In the node's log it says it has connected and is online:

...
Evacuated stdout
Agent successfully connected and online

Expected Results

Online agents running work should not be showing as suspended.

Actual Results

Online agents running work are showing as suspended.

Anything else?

Docker v1.2.7 came out on 2022-04-07 I think, and our Jenkins we upgraded on 2022-04-12. Upgraded Jenkins with the older version of the docker plugin seem fine, only when it is upgraded to v1.2.7 it seems to cause a problem.

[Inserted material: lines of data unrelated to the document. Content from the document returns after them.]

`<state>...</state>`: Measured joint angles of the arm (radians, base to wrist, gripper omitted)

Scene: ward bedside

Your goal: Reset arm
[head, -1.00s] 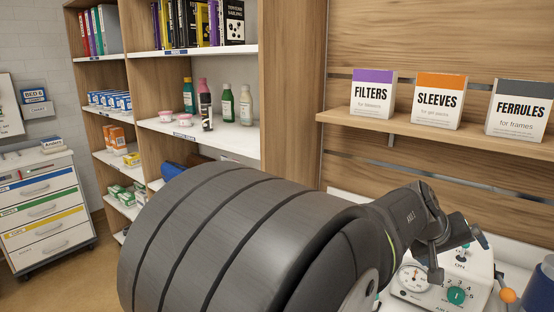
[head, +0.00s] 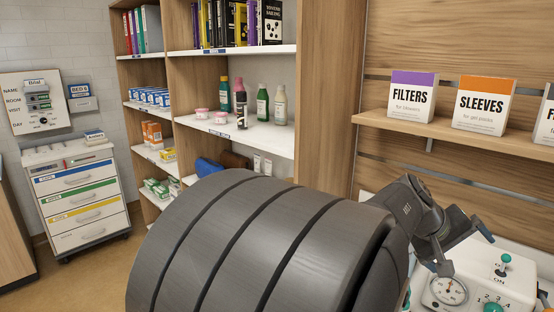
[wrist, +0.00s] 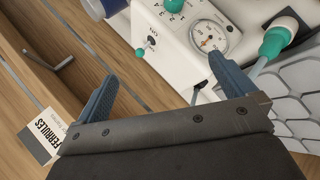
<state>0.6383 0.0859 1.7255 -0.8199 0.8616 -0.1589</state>
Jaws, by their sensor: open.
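My arm (head: 250,245) fills the lower middle of the head view. My gripper (head: 464,250) is at the right, near the white device with a dial gauge (head: 446,291). In the wrist view my gripper (wrist: 165,80) is open, its two blue fingers wide apart with nothing between them. The white device (wrist: 176,40) with its gauge, green knob and toggle lies beyond the fingers in that view. Whether a finger touches it cannot be told.
A wooden ledge (head: 440,124) above holds a FILTERS box (head: 411,98) and a SLEEVES box (head: 483,104). A FERRULES box (wrist: 40,138) shows in the wrist view. A green connector (wrist: 277,42) is beside the device. Shelves (head: 240,132) and a drawer cart (head: 82,195) stand left, with open floor between.

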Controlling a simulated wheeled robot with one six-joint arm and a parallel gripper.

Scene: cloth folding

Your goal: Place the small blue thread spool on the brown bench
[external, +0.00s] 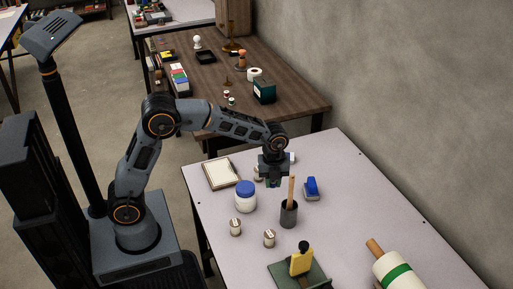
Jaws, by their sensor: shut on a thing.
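My gripper (273,181) points down over the back part of the pale table (340,225). It is shut on a small dark teal thing that shows only in part between the fingers. I cannot tell for sure whether this is the small blue thread spool, and no other blue spool stands out clearly. The brown bench (290,103) stands behind the pale table, against the wall. My gripper is in front of the bench, not over it.
Near my gripper stand a blue-lidded jar (245,197), a dark cup (289,215) with a wooden stick, a blue stapler-like thing (311,188) and a framed tray (221,173). The bench holds a dark green box (264,91), a white roll (254,74) and small spools (230,100). Its front right is bare.

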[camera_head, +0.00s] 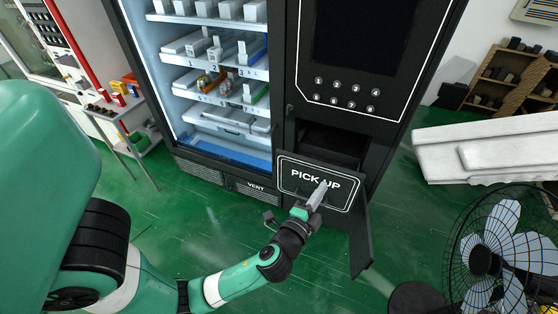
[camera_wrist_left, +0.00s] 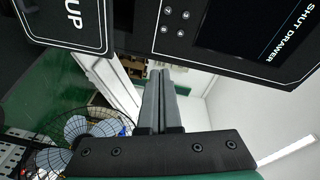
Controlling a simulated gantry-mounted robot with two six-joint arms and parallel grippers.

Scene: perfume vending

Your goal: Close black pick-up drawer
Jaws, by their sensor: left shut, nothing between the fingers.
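The black pick-up drawer (camera_head: 292,175) is on the lower right front of the vending machine, with "PICK UP" in white on its face. It stands out from the machine, and a dark opening (camera_head: 335,140) shows above and behind it. My left gripper (camera_head: 322,188) is in front of the drawer face, over the lettering; whether it touches cannot be told. In the left wrist view the shut, empty fingers (camera_wrist_left: 160,85) point up the picture, and part of the drawer face (camera_wrist_left: 85,20) shows at upper left. My right gripper is not in view.
The vending machine's lit shelves (camera_head: 215,75) are left of the drawer, and its keypad (camera_head: 345,90) is above. A black panel (camera_head: 361,240) hangs open below right. A fan (camera_head: 500,255) and a white slab-like object (camera_head: 490,150) stand at right. Green floor is clear below the machine.

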I haven't yet confirmed if it is showing up on every single instance with an upgraded Docker plugin, but it has on every one I have looked at so far.

I don't know whether an un-upgraded version of Jenkins (we were running 2.319.3) with the new plugin has the same issue, as this was only noticed after we upgraded all the instances we have - and I haven't yet had chance to find an older version of Jenkins to check it out.

Jenkins version Docker plugin version state
2.319.3 1.2.6 OK (normal)
2.319.3 1.2.7 ?
2.332.1 1.2.6 OK (normal)
2.332.1 1.2.7 Shows agents as suspended

My colleague was looking at this last night, and the last message I have from him is:

It just seems to be a visual bug, though, if I inspect individual DockerTransientNode instances in the script console they have all the right booleans in the right places

I will work on getting some more information out of the agents state and try and work out which field is responsible - but has anyone else seen this?

fraz3alpha commented 2 years ago

Trying to track down the calling path:

Here is the Jelly for the UI component:

<j:if test="${!c.acceptingTasks}"> <st:nbsp/> (${%suspended})</j:if>

So if I run the following in the script console:

Jenkins.instance.computers.each{
  if (it instanceof io.jenkins.docker.DockerComputer) {
      println "'${it.displayName}' acceptingTasks=${it.acceptingTasks}"
  }
}

return

I am indeed getting false for everything:

'dal-buildx-00027v89s27st' acceptingTasks=false
'dal-buildx-00027vzdkje18' acceptingTasks=false
'dal-buildx-0002855uw7zxk' acceptingTasks=false
'dal-buildx-000285owyea05' acceptingTasks=false
'dal-buildx-000285tkijbcq' acceptingTasks=false
...

despite them all running work.

fraz3alpha commented 2 years ago

I think it's down to this new override code added in the refactor for the retention strategy:

    @Override
    public synchronized boolean isAcceptingTasks(DockerComputer c) {
        return !getTerminateOnceDone();
    }

This is presumably now always returning false for our run-once containers, and the UI is using this to display the state. As long as it is only using this to display the state, then it's going to continue to run jobs, but it definitely looks odd and like it isn't a healthy node.

pjdarton commented 2 years ago

You're 99.99% likely correct. ...but, I've looked through the code and there doesn't appear to be any alternative way of having it answer "No, I'm not accepting anything new now" in any other way aside from that method (that's the only "can you take on more work?" method available). FYI without this code change, folks were reporting bugs best explained by race conditions in the old code; I'm reasonably confident that this code was necessary.

i.e. It is "unfortunate" that the UI displays it in such an unflattering way - it's certainly telling the user things that are rather misleading.

So, unless the core code is written in a way such that it's possible for a plugin (like the docker plugin) to provide extra resources/string-definitions/descriptor-methods to provide "a better interpretation of the situation" (and hence making it possible to fix this by code changes in this plugin), this issue can only be fixed by changing the core UI code.

Personally, I'd suggest that if the agent is online and busy, the UI shouldn't be showing it as "suspended". That kind of UI change to the core code could be a fairly "lightweight" enhancement...

fraz3alpha commented 2 years ago

Thank you for taking a look at this @pjdarton, always appreciated!

I'll see if I can take a look at this again next week, but I don't expect I'll be able to find anything over and above what you've said above, but it would be good for me to see how the different parts work to educate myself a little more.

If nothing else, this issue can serve as an explanation as to why the UI isn't showing what a user would expect it to - I suspect others will come this way after a while.

dnwe commented 2 years ago

👋 I was just about to come and raise this same issue — glad to find myself amongst friends who have already raised it 😎

pjdarton commented 2 years ago

I've had confirmation in other issues that the changes have fixed the race condition whereby containers were being reused when they shouldn't've been, so it wouldn't be right to revert those (necessary) functional changes for the sake some cosmetic appearances (even though I agree that it's very confusing).

However, I have made a note in the changelog about this, in case others come looking. ...and hope that someone (Andy?) might raise a PR against the core UI code to either resolve it there or to make it possible for plugins to control that presentation.